In his testimony, Marrara referenced a study submitted to the House State Government Committee in 2017 by Senior Research Fellow James Broughel regarding his project “State RegData.” Broughel found that the Pennsylvania Administrative Code contains 153,661 regulatory restrictions; some of which provide vital resident protections, and others of which make the code unnecessarily complicated.
“It is imperative that Pennsylvania regulators not enact regulations that place Pennsylvania at a competitive disadvantage to our competitor states,” Marrara said. “In the most recent Forbes ‘Best States for Business Report’ Pennsylvania ranked 39th in the category of ‘Regulatory Environment, significantly contributing to our overall ranking of 38th. This isn’t good enough.”
The committee heard testimony from more than a dozen speakers that echoed the same want for relieving the burden of a daunting regulatory code.

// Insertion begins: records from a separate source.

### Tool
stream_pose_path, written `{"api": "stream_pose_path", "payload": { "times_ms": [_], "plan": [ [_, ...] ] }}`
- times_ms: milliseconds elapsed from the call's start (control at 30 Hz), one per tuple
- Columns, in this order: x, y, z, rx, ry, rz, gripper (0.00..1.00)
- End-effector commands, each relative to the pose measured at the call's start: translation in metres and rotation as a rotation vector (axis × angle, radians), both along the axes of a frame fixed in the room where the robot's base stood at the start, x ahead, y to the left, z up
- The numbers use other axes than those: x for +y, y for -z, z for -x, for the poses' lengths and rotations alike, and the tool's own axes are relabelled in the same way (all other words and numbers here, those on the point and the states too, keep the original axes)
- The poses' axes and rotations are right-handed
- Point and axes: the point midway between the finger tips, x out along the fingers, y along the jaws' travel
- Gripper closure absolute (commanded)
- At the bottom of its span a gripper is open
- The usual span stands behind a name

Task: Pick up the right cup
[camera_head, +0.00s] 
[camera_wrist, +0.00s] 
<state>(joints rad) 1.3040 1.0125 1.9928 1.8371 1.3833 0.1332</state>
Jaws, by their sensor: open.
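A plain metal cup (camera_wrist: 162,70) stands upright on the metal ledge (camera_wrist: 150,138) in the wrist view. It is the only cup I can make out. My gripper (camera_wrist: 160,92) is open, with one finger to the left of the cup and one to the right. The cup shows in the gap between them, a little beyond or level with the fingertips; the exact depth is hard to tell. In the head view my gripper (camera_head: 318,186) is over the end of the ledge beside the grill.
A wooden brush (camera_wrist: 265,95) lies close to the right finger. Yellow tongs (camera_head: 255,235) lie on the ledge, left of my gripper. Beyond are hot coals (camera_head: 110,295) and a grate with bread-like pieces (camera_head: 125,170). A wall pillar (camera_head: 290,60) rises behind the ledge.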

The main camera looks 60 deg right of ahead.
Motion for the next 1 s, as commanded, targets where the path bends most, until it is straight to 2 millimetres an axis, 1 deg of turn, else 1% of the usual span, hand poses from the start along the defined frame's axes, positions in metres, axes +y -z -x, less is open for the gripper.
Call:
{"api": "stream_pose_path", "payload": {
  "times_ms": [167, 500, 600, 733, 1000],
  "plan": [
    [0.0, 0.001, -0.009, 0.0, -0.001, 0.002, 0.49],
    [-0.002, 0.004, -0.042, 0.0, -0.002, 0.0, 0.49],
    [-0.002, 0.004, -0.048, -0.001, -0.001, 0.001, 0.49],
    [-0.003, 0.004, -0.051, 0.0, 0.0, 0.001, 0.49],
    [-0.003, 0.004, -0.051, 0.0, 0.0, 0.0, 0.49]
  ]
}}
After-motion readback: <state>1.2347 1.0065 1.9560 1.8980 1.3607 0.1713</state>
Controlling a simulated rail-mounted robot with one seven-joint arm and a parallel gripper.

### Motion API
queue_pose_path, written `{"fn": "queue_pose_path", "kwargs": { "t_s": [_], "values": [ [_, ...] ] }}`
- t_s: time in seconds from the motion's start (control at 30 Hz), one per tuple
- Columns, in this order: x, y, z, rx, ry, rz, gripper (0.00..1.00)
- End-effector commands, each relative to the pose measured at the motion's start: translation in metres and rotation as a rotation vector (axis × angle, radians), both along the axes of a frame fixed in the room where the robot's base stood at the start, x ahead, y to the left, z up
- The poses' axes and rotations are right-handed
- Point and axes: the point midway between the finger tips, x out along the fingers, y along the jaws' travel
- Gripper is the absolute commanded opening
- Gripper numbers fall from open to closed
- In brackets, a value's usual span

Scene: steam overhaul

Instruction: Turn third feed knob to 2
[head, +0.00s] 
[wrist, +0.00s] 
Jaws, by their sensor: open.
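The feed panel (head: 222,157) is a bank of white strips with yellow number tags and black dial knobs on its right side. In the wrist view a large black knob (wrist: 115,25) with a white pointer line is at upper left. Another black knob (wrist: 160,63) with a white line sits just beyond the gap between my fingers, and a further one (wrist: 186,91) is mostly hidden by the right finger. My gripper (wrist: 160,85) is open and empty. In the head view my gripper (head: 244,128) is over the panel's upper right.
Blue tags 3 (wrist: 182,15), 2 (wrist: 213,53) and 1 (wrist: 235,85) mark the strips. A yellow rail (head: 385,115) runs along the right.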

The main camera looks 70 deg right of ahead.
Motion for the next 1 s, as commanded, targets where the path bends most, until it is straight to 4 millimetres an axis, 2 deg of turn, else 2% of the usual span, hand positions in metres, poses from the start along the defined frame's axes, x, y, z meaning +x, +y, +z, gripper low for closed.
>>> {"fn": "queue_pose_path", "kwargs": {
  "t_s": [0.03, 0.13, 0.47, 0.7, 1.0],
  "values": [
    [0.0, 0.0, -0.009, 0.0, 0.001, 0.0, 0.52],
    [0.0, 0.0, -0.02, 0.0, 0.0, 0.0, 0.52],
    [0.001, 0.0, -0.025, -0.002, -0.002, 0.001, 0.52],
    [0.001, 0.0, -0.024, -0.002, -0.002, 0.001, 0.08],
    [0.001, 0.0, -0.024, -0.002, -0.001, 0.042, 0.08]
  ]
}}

Franklin County Area Development Corporation President Mike Ross said that overcomplicated regulations and underfunded government mandates, like those currently governing Pennsylvania, are a significant deterrent in the decision to start or expand a business in the state.
Rebecca Oyler, legislative director for the National Federation of Independent Business, noted that more than 99 percent of Pennsylvania businesses are small businesses that employ two-and-a-half million people, almost half of all workers in the state.
“They are truly the engine of growth. Because of their size, they are very sensitive to layers of government rules – rules that are difficult to manage and consume time and energy, two of the most important resources that small business owners need to be successful,” Oyler said in her testimony at Thursday’s hearing. “Layers of regulations impact their business, and they must be an expert on all of them – or face penalties. The more of the day they must spend dealing with red tape, the less time they have to focus on customers, manage employees, and grow their business.”
On behalf of the PMA, Marrara also brought to the committee’s attention several bills that have the association’s support, such as House Bill 1055, which creates an independent Office of Repealer within the independent regulatory review commission. This would allow for outdated regulations to be repealed to make room for new, updated regulations.
PMA also supports House Bill 509, which combats ‘permit paralysis’ through the creation of an online repository for every state department. Individuals, businesses, and nonprofits would then have access to that information and be able to track where their permit is in the review process. And for environmental issues, PMA supports Senate Bill 891, which would establish a program within the Department of Environmental Resources to allow the department to select qualified licensed professionals to perform an expedited review of permits.
“We need for state government to end the ‘GOTCHA!’ dynamic of fault-finding and imposing punitive fines and penalties as means of fundraising and instead make assistance with compliance the primary goal,” Marrara said.